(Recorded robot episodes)
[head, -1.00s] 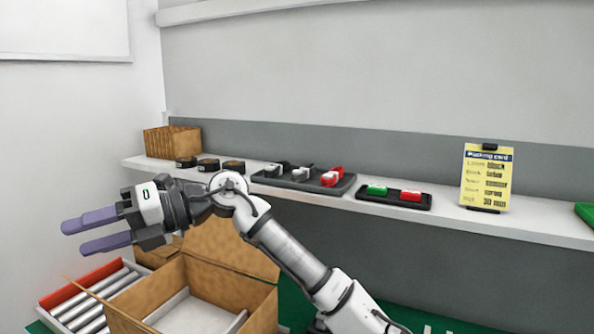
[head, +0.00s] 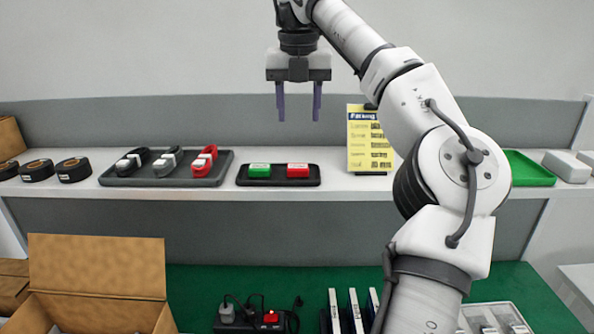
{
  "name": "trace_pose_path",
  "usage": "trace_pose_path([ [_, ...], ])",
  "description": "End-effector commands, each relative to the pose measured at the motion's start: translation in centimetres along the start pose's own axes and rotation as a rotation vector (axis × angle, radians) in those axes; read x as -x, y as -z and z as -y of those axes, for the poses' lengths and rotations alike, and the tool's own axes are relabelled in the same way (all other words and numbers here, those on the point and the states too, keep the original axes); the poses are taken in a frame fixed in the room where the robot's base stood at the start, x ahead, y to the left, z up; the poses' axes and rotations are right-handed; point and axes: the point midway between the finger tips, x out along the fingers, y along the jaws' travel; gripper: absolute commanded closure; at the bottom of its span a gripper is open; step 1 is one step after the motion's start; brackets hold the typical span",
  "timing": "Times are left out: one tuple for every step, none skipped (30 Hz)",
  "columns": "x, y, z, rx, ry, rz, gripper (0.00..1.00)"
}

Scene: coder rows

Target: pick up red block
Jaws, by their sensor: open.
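The red block (head: 298,170) lies in the right part of a small black tray (head: 278,182) on the white shelf. A green block (head: 259,170) lies beside it on the left in the same tray. My gripper (head: 298,102) is open and empty, fingers pointing down. In the picture it is above the red block, with a clear gap between the fingertips and the block.
A dark tray (head: 128,180) with several coiled items stands left on the shelf (head: 350,187), beside black tape rolls (head: 73,170). A yellow card (head: 369,140) stands right of the small tray. A green tray (head: 528,170) is farther right. An open carton (head: 97,268) is lower left.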

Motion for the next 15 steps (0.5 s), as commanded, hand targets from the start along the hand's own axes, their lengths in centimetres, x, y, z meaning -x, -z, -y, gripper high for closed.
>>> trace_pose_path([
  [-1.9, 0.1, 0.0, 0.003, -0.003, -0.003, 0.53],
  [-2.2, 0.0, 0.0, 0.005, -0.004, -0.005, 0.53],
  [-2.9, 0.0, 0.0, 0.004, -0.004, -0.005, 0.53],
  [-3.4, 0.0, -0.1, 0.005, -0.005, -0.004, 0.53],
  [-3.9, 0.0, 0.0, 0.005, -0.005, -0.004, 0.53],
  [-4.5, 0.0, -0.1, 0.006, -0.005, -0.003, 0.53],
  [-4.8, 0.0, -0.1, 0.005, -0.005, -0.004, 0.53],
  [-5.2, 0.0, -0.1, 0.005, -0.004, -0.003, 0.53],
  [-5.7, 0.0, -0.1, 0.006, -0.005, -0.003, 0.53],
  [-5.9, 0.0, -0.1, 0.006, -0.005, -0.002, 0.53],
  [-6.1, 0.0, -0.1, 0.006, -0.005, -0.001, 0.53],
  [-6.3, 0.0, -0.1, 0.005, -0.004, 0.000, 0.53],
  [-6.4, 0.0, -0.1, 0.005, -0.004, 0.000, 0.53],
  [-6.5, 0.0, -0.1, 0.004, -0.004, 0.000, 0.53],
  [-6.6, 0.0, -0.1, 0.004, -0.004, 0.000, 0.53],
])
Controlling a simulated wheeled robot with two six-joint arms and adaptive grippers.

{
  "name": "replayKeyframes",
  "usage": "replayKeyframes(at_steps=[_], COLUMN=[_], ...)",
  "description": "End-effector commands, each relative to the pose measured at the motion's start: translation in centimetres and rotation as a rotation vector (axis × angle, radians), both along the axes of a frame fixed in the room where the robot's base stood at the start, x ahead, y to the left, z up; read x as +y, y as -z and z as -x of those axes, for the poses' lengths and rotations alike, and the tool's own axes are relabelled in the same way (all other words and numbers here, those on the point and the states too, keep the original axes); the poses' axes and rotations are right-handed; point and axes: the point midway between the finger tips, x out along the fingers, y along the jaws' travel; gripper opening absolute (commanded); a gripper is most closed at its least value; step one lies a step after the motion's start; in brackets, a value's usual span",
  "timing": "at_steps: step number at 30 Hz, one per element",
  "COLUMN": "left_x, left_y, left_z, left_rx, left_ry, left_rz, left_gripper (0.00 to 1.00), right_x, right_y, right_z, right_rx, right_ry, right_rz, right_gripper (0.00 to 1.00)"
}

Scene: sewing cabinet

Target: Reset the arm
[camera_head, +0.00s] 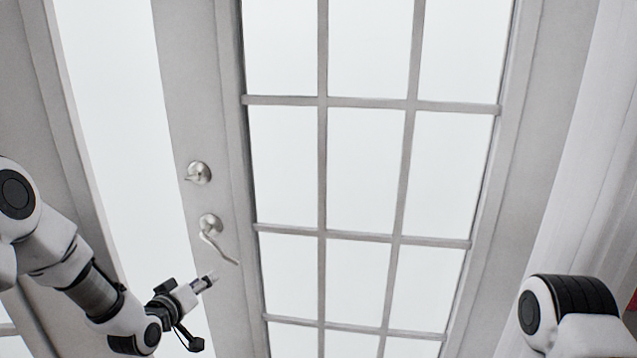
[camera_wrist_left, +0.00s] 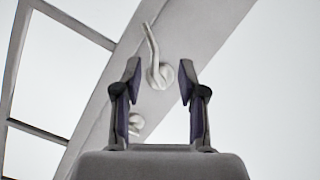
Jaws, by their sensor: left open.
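My left arm comes in from the left in the head view, and its left gripper (camera_head: 207,281) is just below the door handle. In the left wrist view the left gripper (camera_wrist_left: 160,80) is open, with its two fingers apart and nothing between them. The silver lever handle (camera_head: 213,238) is on the door's left stile; it also shows in the left wrist view (camera_wrist_left: 152,45), beyond the fingertips and apart from them. My right gripper is not in view; only part of my right arm shows at the lower right of the head view.
The glazed door (camera_head: 365,101) with several panes fills the middle of the head view. A round silver lock (camera_head: 199,173) sits above the handle. A pale curtain (camera_head: 590,170) hangs at the right. A small red patch (camera_head: 633,300) shows at the right edge.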

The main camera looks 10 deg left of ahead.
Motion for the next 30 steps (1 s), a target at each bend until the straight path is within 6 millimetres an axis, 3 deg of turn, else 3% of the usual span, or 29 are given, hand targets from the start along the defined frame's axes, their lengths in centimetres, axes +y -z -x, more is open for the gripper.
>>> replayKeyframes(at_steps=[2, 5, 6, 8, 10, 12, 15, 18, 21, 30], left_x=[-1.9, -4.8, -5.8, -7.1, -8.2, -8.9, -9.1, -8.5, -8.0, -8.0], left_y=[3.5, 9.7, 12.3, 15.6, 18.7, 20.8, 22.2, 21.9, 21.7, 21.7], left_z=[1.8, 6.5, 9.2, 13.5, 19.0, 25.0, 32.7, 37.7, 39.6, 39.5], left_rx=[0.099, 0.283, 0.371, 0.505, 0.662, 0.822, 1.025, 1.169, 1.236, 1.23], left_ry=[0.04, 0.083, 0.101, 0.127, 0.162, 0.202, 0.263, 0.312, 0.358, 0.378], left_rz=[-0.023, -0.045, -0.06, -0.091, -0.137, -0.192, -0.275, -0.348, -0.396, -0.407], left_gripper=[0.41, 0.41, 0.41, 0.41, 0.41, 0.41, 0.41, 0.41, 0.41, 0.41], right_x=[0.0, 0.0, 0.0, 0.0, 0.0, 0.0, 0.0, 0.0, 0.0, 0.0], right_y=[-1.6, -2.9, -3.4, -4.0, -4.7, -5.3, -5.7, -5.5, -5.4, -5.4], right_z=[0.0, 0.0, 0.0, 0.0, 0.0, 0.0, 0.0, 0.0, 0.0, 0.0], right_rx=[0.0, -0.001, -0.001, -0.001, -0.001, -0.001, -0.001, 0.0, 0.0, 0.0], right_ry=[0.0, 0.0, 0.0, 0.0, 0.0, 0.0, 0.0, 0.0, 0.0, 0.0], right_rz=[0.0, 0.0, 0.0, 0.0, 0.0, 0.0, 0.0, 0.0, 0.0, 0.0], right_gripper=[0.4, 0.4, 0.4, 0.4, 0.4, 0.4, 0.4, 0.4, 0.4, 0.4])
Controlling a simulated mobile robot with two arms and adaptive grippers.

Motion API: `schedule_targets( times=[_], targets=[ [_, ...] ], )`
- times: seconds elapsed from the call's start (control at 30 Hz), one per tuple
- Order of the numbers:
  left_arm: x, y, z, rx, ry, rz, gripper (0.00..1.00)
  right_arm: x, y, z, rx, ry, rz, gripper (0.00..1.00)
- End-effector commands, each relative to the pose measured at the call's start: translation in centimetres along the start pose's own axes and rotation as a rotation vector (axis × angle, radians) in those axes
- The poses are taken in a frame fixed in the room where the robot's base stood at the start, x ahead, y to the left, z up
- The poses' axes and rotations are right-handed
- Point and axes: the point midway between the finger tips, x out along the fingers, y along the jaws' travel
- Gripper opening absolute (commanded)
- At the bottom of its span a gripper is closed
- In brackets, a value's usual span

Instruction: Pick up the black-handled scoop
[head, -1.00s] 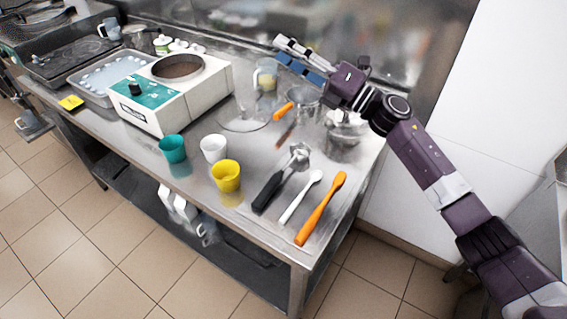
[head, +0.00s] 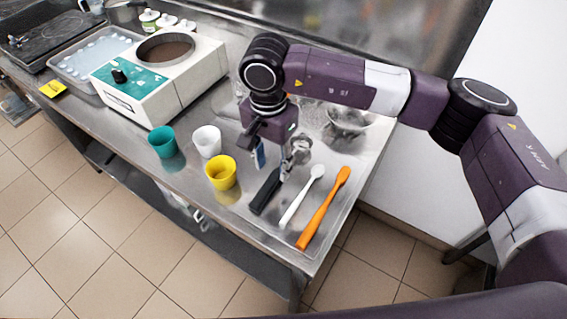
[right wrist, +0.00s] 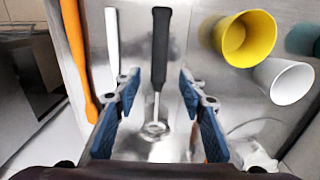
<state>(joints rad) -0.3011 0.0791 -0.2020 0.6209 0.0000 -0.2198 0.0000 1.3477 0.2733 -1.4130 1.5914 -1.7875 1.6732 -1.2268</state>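The black-handled scoop lies on the steel table, its black handle (head: 265,192) toward the front edge and its metal head (head: 300,148) farther back. In the right wrist view the handle (right wrist: 160,48) points away from me and the round metal head (right wrist: 155,129) is nearer. My right gripper (head: 273,160) points down above the scoop and partly hides it in the head view. Its blue-padded fingers (right wrist: 157,105) are wide apart, one on each side of the scoop's shaft and head, with nothing gripped. My left gripper is not in view.
A white spatula (head: 301,198) and an orange spatula (head: 322,210) lie right of the scoop. Yellow (head: 221,173), white (head: 207,141) and teal (head: 162,142) cups stand to its left. A metal bowl (head: 345,128) and a white machine (head: 160,80) stand farther back.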

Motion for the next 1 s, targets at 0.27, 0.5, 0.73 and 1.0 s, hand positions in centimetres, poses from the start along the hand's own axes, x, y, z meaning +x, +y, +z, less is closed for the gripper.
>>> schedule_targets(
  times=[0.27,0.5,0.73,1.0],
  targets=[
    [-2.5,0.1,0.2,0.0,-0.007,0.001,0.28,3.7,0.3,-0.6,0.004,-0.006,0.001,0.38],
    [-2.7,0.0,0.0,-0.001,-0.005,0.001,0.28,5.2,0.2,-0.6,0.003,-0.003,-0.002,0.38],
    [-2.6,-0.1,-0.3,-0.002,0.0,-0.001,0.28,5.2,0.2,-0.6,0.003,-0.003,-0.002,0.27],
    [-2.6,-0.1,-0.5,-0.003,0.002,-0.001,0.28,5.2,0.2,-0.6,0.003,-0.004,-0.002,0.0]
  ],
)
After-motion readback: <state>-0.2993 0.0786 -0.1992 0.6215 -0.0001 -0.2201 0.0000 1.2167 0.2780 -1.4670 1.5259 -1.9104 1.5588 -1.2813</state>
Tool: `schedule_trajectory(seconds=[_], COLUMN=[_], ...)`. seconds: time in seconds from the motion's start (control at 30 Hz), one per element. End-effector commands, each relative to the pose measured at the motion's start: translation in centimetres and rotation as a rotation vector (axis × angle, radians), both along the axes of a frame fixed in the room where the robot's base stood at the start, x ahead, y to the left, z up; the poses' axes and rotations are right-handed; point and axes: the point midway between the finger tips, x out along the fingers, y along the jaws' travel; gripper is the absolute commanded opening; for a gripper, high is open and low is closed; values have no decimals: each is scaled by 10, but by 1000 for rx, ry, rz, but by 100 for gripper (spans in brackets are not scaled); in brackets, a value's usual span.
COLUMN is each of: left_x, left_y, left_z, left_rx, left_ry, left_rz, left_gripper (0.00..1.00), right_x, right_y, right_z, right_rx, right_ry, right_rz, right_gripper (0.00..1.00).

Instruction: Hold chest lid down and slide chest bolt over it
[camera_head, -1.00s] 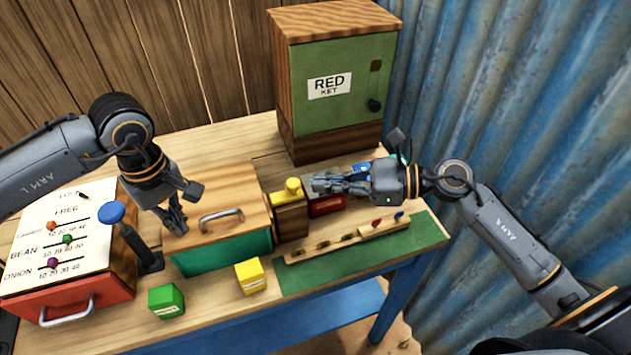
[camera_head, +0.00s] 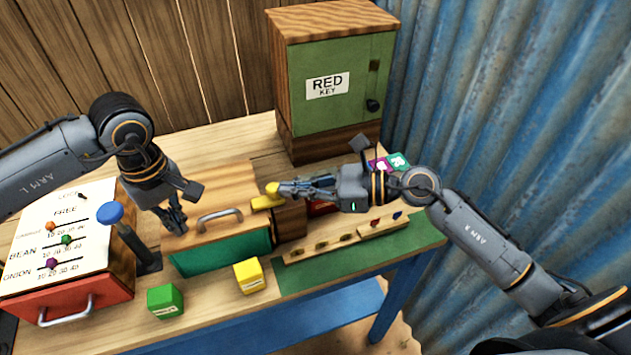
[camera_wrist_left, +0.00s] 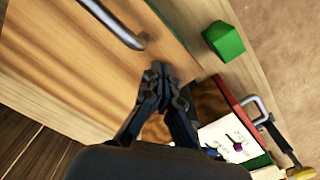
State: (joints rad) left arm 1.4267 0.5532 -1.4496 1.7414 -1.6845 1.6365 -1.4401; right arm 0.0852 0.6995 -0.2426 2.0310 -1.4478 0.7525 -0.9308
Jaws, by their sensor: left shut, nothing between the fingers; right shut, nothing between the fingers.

* Aim of the task *
What is the number of lines in the data above that include the word "Scene"? Answer with that number only.

* Problem solution *
2